_EXERCISE INSTRUCTIONS_
Copy out each line exactly; pictures stay out of the copy.

━━━━━━━━━━━━━━━━━━━━

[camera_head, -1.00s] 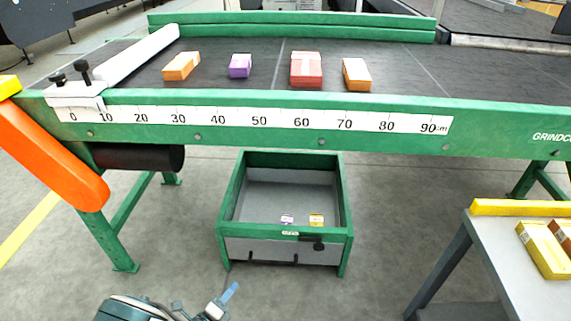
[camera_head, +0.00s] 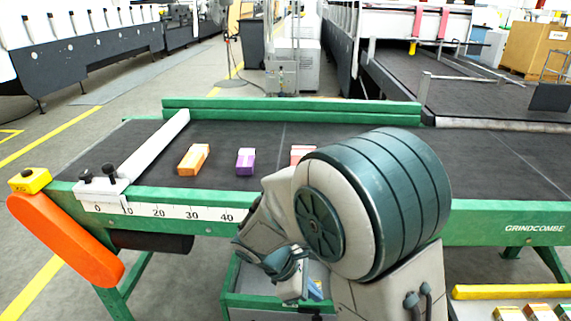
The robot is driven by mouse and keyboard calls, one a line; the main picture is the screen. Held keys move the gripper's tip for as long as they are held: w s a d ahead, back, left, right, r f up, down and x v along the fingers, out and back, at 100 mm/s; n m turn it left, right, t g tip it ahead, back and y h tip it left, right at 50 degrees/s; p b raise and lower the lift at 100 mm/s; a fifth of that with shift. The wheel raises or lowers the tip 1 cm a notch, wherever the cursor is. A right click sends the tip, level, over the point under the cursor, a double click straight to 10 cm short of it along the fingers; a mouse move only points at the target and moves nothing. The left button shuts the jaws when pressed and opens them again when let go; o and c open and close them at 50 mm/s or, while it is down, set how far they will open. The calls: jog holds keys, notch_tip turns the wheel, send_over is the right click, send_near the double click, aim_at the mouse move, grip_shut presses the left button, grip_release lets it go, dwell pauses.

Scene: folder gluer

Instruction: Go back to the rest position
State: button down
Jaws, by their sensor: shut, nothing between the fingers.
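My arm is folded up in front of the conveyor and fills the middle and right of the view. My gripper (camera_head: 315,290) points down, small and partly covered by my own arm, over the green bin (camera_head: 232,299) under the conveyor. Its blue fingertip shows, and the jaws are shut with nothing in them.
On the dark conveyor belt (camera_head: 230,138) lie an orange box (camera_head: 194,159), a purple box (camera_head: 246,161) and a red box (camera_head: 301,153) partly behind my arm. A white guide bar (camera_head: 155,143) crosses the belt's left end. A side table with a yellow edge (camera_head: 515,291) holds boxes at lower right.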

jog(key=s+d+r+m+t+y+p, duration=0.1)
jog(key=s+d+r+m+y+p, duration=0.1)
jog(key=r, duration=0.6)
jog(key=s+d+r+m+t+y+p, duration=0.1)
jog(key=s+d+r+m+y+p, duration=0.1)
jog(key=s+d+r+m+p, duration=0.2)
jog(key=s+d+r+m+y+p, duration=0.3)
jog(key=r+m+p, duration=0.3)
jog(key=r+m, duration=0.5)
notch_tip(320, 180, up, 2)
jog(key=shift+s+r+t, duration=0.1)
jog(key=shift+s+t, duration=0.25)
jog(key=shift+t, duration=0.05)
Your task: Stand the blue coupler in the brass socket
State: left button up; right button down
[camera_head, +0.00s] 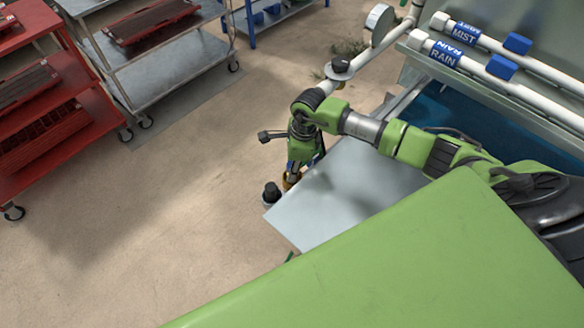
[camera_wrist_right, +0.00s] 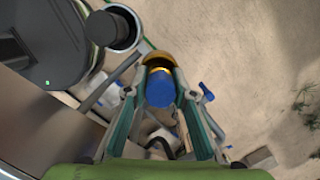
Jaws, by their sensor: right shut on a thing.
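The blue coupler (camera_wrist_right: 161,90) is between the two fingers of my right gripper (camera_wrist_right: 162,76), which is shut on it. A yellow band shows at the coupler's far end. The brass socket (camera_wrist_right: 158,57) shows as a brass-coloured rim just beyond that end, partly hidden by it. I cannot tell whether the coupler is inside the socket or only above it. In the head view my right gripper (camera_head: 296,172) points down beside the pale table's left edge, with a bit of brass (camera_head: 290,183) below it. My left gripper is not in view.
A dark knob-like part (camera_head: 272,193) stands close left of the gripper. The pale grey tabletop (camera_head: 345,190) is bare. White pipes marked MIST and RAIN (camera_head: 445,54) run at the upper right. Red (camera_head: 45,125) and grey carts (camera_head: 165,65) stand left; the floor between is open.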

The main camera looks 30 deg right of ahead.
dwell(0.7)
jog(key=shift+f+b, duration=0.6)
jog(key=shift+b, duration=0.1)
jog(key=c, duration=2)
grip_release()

━━━━━━━━━━━━━━━━━━━━

_TASK OUTPUT_
[camera_head, -1.00s] 
[camera_head, +0.00s] 
The robot is driven by mouse and keyboard calls, one a line; the main picture is the screen. Held keys move the gripper's tip for as long as they are held: w s a d ahead, back, left, right, r f up, down and x v along the fingers, out and back, at 100 mm/s; n m turn it left, right, t g tip it ahead, back and y h tip it left, right at 50 degrees/s; p b raise and lower the lift at 100 mm/s; a fifth of that with shift. The wheel raises or lowers the tip 1 cm a notch, wherever the cursor is. A right click sends the tip, level, over the point under the cursor, a double click straight to 10 cm short of it along the fingers; a mouse move only points at the target and moves nothing. The left button shuts the jaws when pressed and opens them again when let go; o and c open and close them at 50 mm/s or, while it is down, set how far they will open. The calls: jog holds keys, notch_tip turns the wheel, send_over is the right click, send_near the double click, aim_at the mouse move, grip_shut presses the left button, grip_release lets it go, dwell pauses.

Scene: folder gluer

Instruction: Go back to the rest position
State: button down
Jaws, by their sensor: shut, nothing between the fingers.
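My arm is folded up in front of the conveyor and fills the middle and right of the view. My gripper (camera_head: 315,290) points down, small and partly covered by my own arm, over the green bin (camera_head: 232,299) under the conveyor. Its blue fingertip shows, and the jaws are shut with nothing in them.
On the dark conveyor belt (camera_head: 230,138) lie an orange box (camera_head: 194,159), a purple box (camera_head: 246,161) and a red box (camera_head: 301,153) partly behind my arm. A white guide bar (camera_head: 155,143) crosses the belt's left end. A side table with a yellow edge (camera_head: 515,291) holds boxes at lower right.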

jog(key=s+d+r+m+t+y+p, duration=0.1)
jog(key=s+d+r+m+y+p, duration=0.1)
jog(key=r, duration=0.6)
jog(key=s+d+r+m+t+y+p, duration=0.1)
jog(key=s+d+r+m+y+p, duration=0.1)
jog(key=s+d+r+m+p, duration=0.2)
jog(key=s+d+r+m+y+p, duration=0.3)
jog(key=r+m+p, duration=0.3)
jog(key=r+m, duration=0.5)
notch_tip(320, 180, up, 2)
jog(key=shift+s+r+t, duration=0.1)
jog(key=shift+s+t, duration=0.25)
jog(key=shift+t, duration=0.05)
Your task: Stand the blue coupler in the brass socket
State: left button up; right button down
[camera_head, +0.00s] 
[camera_wrist_right, +0.00s] 
Jaws, by their sensor: right shut on a thing.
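The blue coupler (camera_wrist_right: 161,90) is between the two fingers of my right gripper (camera_wrist_right: 162,76), which is shut on it. A yellow band shows at the coupler's far end. The brass socket (camera_wrist_right: 158,57) shows as a brass-coloured rim just beyond that end, partly hidden by it. I cannot tell whether the coupler is inside the socket or only above it. In the head view my right gripper (camera_head: 296,172) points down beside the pale table's left edge, with a bit of brass (camera_head: 290,183) below it. My left gripper is not in view.
A dark knob-like part (camera_head: 272,193) stands close left of the gripper. The pale grey tabletop (camera_head: 345,190) is bare. White pipes marked MIST and RAIN (camera_head: 445,54) run at the upper right. Red (camera_head: 45,125) and grey carts (camera_head: 165,65) stand left; the floor between is open.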

The main camera looks 30 deg right of ahead.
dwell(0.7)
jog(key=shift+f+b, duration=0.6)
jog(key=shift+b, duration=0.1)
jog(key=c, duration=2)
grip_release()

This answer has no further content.